Meralixe · 30 maart 2011 op 06:43

Vele keren gelezen en 6 reacties waarvoor mijn dank.
Inderdaad, “men “ is vanuit een zeker standpunt een lelijk woord. Zeker bij een “vingertikkend” onderwerp scheer je de onschuldige lezer mee over dezelfde kam. Verontschuldigende uitvlucht voor eventuele fouten is het gegeven dat ik misschien wel de enige Vlaming op deze Column X ben. Onze spreek en schrijfstijl zal wel altijd grote verschillen bevatten Ik heb ook, denk ik, een meer “vertellende “schrijfstijl als men al van een schrijfstijl mag spreken! Dit gegeven leent zich niet “zo” goed bij het beoefenen van deze specifieke schrijverij (column) die dus kort, gevat, snedig, met verrassende wendingen en een verbazend slot zou moeten zijn.
Bovendien ben ik amper in staat om een verhaal totaal uit het hoofd te verzinnen en zal ik, wil ik de lezer blijven bekoren, er zeker moeten op letten dat het voor mij meer voor de hand liggende, het bekritiserende, het wild om zich geen schoppen naar anderen, eventjes achterwege blijft. Daartegenover is het de lezer naar de mond praten om eventuele goede kritieken los te peuteren waarschijnlijk ook niet de bedoeling van Column X. We zien wel,nog een zonnige groet aan allen!!!

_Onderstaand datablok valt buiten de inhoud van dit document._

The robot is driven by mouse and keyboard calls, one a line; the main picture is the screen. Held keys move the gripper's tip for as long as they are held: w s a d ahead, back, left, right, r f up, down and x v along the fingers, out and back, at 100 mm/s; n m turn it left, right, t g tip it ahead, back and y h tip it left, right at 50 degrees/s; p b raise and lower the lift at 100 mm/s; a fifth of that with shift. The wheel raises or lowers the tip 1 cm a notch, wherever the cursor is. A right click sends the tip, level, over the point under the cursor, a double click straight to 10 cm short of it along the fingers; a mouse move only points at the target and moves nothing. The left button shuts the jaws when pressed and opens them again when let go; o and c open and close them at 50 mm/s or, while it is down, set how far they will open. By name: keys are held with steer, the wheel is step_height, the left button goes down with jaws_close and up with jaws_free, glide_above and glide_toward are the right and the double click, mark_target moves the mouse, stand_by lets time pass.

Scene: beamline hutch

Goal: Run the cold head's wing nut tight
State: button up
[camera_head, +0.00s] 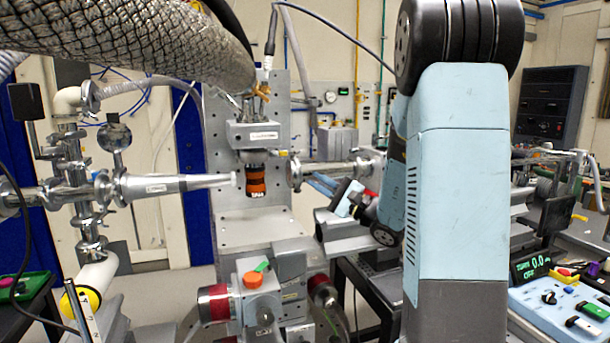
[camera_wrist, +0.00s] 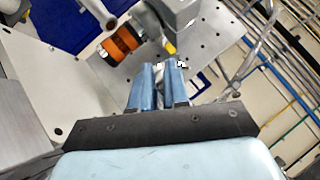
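The cold head (camera_head: 255,135) is a grey labelled block on the upright perforated plate, with an orange and black banded cylinder (camera_head: 256,182) below it. A brass-coloured piece (camera_head: 262,92) shows above the block and may be the wing nut. In the wrist view, a small yellow piece (camera_wrist: 169,47) sits at the grey block's edge, beside the orange cylinder (camera_wrist: 124,42). I cannot tell whether it is the same part. My gripper (camera_head: 315,179) is right of the cylinder. Its two blue fingers (camera_wrist: 159,67) stand slightly apart with a visible gap and nothing seen between them.
A braided hose (camera_head: 120,35) crosses above the cold head. A beam pipe (camera_head: 160,185) stands close at its left, and a flange (camera_head: 293,173) close at its right. An orange-topped grey box (camera_head: 262,290) is below.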

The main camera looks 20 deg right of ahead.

pally · 30 maart 2011 op 12:18

Meralixe,
Gewoon lekker columns blijven schrijven en kijken of je iets kunt met de reacties, die vaak leerzaam zijn. Nooit alles doen, zoals ‘zij’dat zouden willen, maar de zaken eruit halen die bij jou passen.
Lekker wild om je heen schoppen, prima, niks verzinnen, ook goed: bewerk de realiteit op jouw manier etc.
Succes gewenst van Pally, die hier op CX erg veel heeft opgestoken(en nog steeds..)

sylvia1 · 30 maart 2011 op 19:09

Ik ben erg laat, lees je column nu pas, maar leuke reactie heb je geschreven, Meralixe. Je column doet me aan oudere boeken denken: “het volle begrip zal mogen smaken, verregaande zwijgzaamheid, meerbepaald, zeemzoeterig” bijvoorbeeld. Niet mijn stijl, maar daardoor heeft het wel iets eigens. En een leuk onderwerp, dat zeker.